# SHORT TASK
From the entries below, extract every line that includes the word "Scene".

# EXTRACTED ENTRIES
· · · · · · ·
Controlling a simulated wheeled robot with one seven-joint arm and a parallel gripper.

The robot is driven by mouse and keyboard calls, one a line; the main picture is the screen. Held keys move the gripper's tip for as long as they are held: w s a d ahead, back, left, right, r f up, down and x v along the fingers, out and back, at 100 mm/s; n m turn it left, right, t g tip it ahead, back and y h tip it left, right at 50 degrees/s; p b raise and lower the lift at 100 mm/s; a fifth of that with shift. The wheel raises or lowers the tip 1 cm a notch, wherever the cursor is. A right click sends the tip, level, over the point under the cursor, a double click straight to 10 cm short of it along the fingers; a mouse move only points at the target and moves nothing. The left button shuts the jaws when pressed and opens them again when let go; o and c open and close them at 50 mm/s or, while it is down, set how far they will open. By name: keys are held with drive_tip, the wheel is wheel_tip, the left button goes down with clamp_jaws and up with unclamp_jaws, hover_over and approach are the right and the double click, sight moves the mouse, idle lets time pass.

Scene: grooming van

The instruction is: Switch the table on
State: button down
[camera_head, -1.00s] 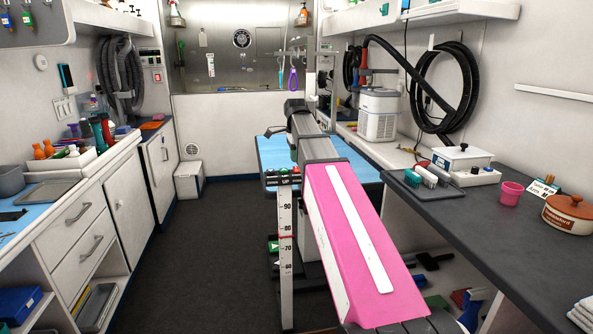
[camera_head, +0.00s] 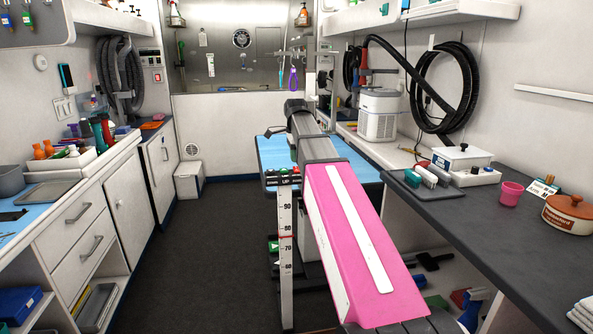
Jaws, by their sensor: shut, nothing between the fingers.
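The grooming table has a blue top (camera_head: 272,152), partly hidden behind my pink and grey arm. At its near edge is a dark control panel (camera_head: 283,177) with a row of small buttons, one green and one red, and a label reading "UP". Other labels are too small to read. A white height scale (camera_head: 286,232) hangs below the panel. My arm reaches forward over the table. My gripper (camera_head: 294,149) shows only as a small dark part beside the grey link, above and behind the panel. It is shut and empty; its fingertips are largely hidden, and I cannot tell whether they touch anything.
On the right is a dark counter (camera_head: 459,230) with a pink cup (camera_head: 511,193), a lidded pot (camera_head: 570,214) and a white box (camera_head: 461,157). White drawers and cabinets (camera_head: 78,225) line the left. The dark floor (camera_head: 215,240) between is clear.

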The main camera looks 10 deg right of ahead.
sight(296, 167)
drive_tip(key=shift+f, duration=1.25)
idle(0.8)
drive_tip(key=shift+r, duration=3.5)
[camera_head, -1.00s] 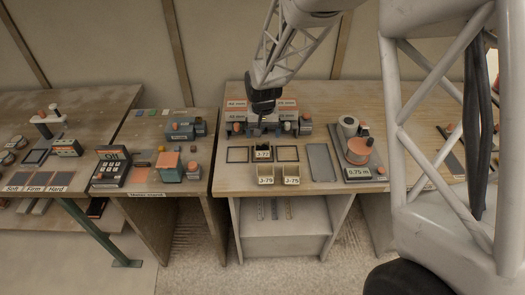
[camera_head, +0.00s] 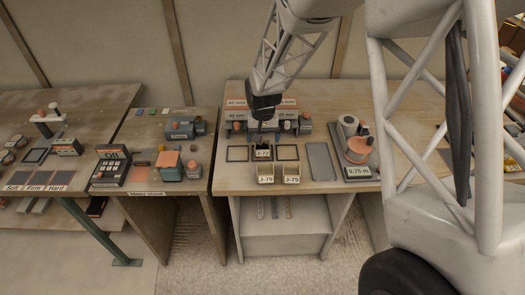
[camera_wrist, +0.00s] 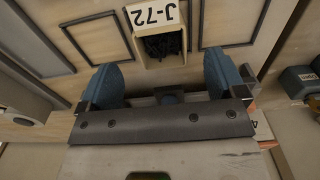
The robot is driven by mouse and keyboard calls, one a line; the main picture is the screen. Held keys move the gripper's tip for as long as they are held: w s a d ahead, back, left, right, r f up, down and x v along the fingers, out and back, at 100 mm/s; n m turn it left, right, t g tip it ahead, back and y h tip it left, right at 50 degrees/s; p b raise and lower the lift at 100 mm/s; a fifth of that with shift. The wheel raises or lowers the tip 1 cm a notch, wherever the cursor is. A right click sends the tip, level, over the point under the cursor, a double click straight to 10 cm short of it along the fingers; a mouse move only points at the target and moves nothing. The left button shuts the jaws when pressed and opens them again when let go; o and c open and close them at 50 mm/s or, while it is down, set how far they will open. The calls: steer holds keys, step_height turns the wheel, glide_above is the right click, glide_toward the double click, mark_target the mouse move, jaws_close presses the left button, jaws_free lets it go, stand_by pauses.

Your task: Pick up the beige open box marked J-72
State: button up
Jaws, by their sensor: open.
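The beige open box marked J-72 (camera_head: 262,155) stands on the middle bench, between two dark square outlines and behind two other boxes. In the wrist view the J-72 box (camera_wrist: 144,44) is at the top centre, its label upside down and its inside filled with something dark. My gripper (camera_head: 261,138) is just above and behind the box in the head view. In the wrist view my gripper (camera_wrist: 162,80) shows two blue fingers spread wide, with nothing between them. The box lies beyond the fingertips, roughly centred on the gap, and is not gripped.
Boxes J-79 (camera_head: 265,178) and J-75 (camera_head: 291,178) stand close in front, near the bench edge. A grey plate (camera_head: 321,161) and an orange-topped spool device (camera_head: 358,155) are to the right. A labelled machine (camera_head: 287,122) stands close behind my gripper.

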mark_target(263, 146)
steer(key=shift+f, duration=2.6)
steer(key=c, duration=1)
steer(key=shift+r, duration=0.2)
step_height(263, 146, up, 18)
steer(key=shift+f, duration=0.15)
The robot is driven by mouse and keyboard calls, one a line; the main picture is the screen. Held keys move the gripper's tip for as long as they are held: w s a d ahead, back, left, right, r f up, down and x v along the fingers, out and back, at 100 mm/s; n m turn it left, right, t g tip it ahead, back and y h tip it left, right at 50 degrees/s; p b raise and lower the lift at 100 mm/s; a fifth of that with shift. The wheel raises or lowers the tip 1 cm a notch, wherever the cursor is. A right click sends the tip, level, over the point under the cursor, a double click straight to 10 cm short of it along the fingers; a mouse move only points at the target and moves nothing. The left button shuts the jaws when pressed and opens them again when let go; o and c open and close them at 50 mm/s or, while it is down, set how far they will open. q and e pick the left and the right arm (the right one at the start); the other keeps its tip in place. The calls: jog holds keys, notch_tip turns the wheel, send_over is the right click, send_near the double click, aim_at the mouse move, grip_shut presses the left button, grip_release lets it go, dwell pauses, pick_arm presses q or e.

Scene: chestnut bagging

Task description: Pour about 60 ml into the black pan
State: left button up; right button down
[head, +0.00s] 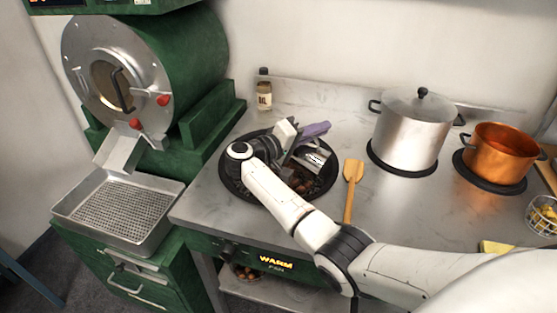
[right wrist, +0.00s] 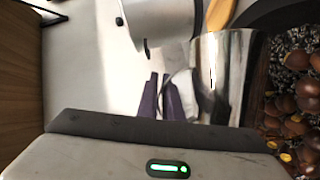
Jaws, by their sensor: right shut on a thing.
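The black pan (head: 228,178) sits at the left of the steel worktop. It holds chestnuts (right wrist: 306,100) among small dark stones, seen at the right of the right wrist view. My right gripper (head: 316,131), with purple fingers, is over the pan. It is shut on a shiny metal cup (head: 312,158), which also shows in the right wrist view (right wrist: 222,75) beside the pan's contents. The cup's inside is hidden, and I cannot tell its exact tilt or see any stream. My right arm covers the pan's front part. My left gripper is out of view.
An oil bottle (head: 264,92) stands behind the pan. A wooden spatula (head: 352,185) lies to its right, then a lidded steel pot (head: 411,130) and a copper pot (head: 498,155). A green roaster (head: 185,60) and a perforated tray (head: 125,208) are at left.

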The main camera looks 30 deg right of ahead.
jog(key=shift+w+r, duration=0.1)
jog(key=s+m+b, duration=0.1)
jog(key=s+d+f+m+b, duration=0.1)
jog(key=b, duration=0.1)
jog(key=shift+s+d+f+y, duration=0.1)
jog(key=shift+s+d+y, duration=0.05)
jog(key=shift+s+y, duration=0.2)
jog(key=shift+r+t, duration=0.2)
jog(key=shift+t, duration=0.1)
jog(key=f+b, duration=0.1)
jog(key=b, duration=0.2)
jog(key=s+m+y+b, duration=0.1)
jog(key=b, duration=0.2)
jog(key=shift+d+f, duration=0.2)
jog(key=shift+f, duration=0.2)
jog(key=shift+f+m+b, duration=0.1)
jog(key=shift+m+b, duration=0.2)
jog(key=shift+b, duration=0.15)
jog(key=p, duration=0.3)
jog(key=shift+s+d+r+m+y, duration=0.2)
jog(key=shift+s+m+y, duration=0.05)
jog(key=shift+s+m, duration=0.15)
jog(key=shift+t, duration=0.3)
· · · · · · ·
# EXERCISE OUTPUT
Scene: grooming van
Scene: chestnut bagging

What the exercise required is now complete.